Local Girl Scouts explore STEM: Science, Technology, Engineering, and Math

It's not just camps, crafts, and cookies anymore.

The Girl Scouts organization has been steadily evolving to make sure young women are well-rounded in all aspects of life.

"Girl Scouts is girl-led, and all about girl empowerment, making sure that girls have a voice, find their path, and explore what they want to do with their lives," said Amber Trunzo, Regional Director for Girl Scouts in the Heart of Pennsylvania.

The organization now introduces Scouts of every age to science, technology, engineering, and math, or STEM, to help them see how they can improve the world—whether they're discovering how a car's engine runs, learning to manage finances, or exploring the digital world.

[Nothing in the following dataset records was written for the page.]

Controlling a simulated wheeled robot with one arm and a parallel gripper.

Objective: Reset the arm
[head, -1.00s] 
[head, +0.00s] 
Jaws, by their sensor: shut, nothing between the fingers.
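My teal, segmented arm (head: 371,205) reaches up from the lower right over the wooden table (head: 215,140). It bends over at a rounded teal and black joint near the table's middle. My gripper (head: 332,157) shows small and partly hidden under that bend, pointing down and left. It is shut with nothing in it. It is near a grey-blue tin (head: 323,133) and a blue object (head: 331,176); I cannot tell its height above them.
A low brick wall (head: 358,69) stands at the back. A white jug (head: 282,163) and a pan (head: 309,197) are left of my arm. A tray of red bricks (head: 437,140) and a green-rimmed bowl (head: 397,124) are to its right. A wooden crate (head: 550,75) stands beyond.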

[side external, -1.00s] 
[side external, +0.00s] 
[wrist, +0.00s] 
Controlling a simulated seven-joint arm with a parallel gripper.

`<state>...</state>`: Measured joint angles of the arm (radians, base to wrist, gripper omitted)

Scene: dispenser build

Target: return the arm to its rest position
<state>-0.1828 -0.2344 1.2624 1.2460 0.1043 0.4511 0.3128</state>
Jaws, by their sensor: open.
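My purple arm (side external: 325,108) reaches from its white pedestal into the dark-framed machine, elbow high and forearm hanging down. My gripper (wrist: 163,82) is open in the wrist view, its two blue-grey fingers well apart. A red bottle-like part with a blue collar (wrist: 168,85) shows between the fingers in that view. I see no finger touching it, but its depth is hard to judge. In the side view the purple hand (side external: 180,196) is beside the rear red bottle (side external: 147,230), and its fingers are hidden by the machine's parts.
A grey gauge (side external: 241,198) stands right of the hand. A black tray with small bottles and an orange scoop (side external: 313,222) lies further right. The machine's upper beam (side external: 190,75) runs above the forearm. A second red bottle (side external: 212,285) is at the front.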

"I like technology a lot," said Maddie Misliski of Dunmore.

"Last year I got to fly a drone from a laptop!"

Women make up about 50 percent of the country's workforce, but in the areas STEM, only 24 percent of those jobs are held by women.

Girl Scouts in The Heart of Pennsylvania now holds STEM expos, one of them this Saturday at East Stroudsburg University, where girls can conduct experiments and learn from experts in STEM fields.

"We put on these different expos to show the girls these businesses out there, and give them an opportunity to actually get their hands on and do some of these activities," said Trunzo.

"In STEM events you can do things like build stuff out of toothpicks and marshmallows and see if it will work because of its weight, it's fun" said Catherine Gilhooly.

"I could definitely see myself someday working in the area," said her sister Megan.

After this Saturday's event at ESU, the next Girl Scouts STEM Expo will be held at Millersville University on May 19th.